En cierto sentido, todo sucede para bien porque, una vez sucedido, se hace imposible alterarlo más que, precisamente, alterando su recuerdo. Lo máximo que está en nuestra mano es tratar de encontrarle un sentido positivo a lo que en un principio puede llenarnos de legítimo horror. En la práctica, es lo que tiende a hacer el paso del tiempo: que reconozcamos que lo que fue ya fue y sintamos que hemos intentado extraerle lo positivo, lo útil, sin por ello justificar sus causas o a sus autores. Cuestión de supervivencia psicológica. Las cosas de cuyo “horror” somos capaces de regodearnos, disfrutando de la indignación, la frustración o los celos  durante horas y horas, no son peores que las que sólo con el paso del tiempo aprendemos a mirar de frente. Esto significa que para que algo sea objeto de nuestra indignación debe, en primer lugar, ser un problema que no nos afecte en exceso, que no nos derrumbe. Si no, nuestras emociones no pueden jugar con el trauma sino que juega el trauma con ellas, y eso no lo desearía para sí ni el más reivindicativo.

Todo sucede para bien, en segundo lugar, porque el valor de las cosas lo asignamos nosotros y, en realidad hay poquísimas cosas que nos hagan mal y nada más que mal, aunque nos encante pensarlo. No nos gustaría ese comentario, pero sin duda nos hizo reflexionar como no lo habríamos hecho de no haberlo oído. No debí haberme enfrentado a aquel tipo, pero ahora conozco mis limitaciones. No me agrada nada esta injusticia social, pero, si lo pienso bien, me ha ayudado a serle útil al mundo. Me traicionaste, y al fin conozco tus verdaderas intenciones. La pasividad de este artículo sobre la resignación me parece intolerable, pero me ha servido para reflexionar, aclararme y confirmarme en mis valores. Razones de sobra, todas ellas, para estar agradecido.

Todos parecemos coincidir en que la vanidad es un vicio y preferimos no caer en ella, a tenor de cómo nos burlamos de los presumidos y los sabihondos. Sin embargo, cuando nos tocan nuestro amor propio actuamos de la forma más petulante, vanidosa, caprichosa e infantil. Si uno en ese momento consigue detenerse y reflexionar que, con esa reacción desmedida que siempre tiende a infinito, prolonga durante días el malestar de unos momentos, que se está ocasionando más daño a sí mismo (y humillación, y degradación…) que el que le han hecho los otros, se esfumará parte de ese funesto ímpetu que nos empuja a devolver diez sopapos por cada uno recibido.
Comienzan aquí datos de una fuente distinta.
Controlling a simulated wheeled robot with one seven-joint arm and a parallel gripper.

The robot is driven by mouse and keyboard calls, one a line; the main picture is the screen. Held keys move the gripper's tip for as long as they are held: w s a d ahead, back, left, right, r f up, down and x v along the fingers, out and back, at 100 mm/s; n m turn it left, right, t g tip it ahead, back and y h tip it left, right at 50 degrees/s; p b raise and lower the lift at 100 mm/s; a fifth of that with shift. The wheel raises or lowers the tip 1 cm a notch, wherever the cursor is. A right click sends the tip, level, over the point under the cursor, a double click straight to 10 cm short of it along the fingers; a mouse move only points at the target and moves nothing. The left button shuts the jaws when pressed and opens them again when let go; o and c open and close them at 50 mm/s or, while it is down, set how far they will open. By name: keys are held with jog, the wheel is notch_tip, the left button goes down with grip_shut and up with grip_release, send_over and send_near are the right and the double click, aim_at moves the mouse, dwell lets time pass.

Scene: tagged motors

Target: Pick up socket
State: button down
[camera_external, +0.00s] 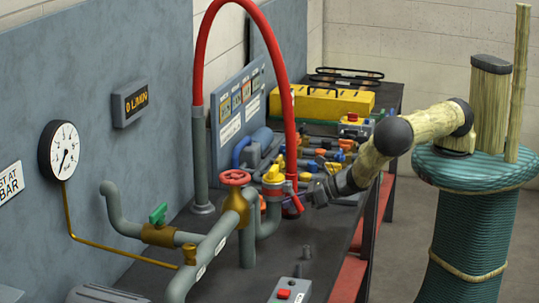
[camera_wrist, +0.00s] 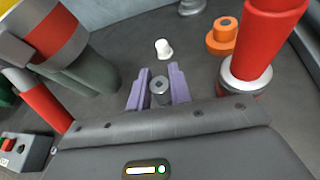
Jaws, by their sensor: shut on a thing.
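In the wrist view, a small grey socket (camera_wrist: 158,88) with a round hole in its top stands between the two purple fingers of my gripper (camera_wrist: 161,80). The fingers are shut on it, one on each side. Its lower part is hidden. In the external view my gripper (camera_external: 311,194) is low over the bench, beside the red hose and the pipes. The socket in my gripper cannot be made out there.
A red hose with a metal collar (camera_wrist: 240,82) is close on the right, an orange knobbed part (camera_wrist: 222,36) beyond it. A white cap (camera_wrist: 163,48) lies just ahead. Thick pipes (camera_wrist: 85,72) stand at the left. A yellow toolbox (camera_external: 322,104) sits farther back.

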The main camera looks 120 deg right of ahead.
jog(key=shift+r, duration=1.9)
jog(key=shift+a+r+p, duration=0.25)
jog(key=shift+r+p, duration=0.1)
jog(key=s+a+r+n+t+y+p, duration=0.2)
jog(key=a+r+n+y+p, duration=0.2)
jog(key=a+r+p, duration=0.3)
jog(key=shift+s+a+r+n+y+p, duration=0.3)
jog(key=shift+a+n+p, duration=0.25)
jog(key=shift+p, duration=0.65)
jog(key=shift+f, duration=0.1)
Ante esta perspectiva, se difumina la explicación automática que damos a cualquier incidente (“todos contra mí: tengo que defenderme con uñas y dientes”) y quizás nos demos cuenta de que los que nos han causado tal indignación no han actuado por amor al Mal, sino que la mayoría de las veces buscan el Bien con los medios equivocados o de acuerdo con ideas erróneas. Si concluimos que no, que son malos por naturaleza y actúan por pura maldad, no podríamos culparles: es su naturaleza, es inevitable.  ¡Pero mucho menos podríamos condenarles si lo que buscaban era el Bien! Y sin duda descubrir esto ya nos ha hecho algún bien, porque nos ha permitido comprender sus intenciones, ampliar nuestro campo de visión y sentirnos no tan sulfurados.

Es decir, que ellos buscaban el Bien (a su manera y según criterios, a nuestro parecer, erróneos) y han producido el Bien (para nosotros). ¿Dónde podría encajar el Mal? De ahí que no sea una exageración decir que, desde esta óptica, todo sucede para bien. Esto no quiere decir que esas ideas falsas -las del otro, por definición- sean verdaderas o legítimas, ni que le eximamos de la responsabilidad por sus actos. Los eximidos somos nosotros: del sufrimiento, nuestro enemigo más querido.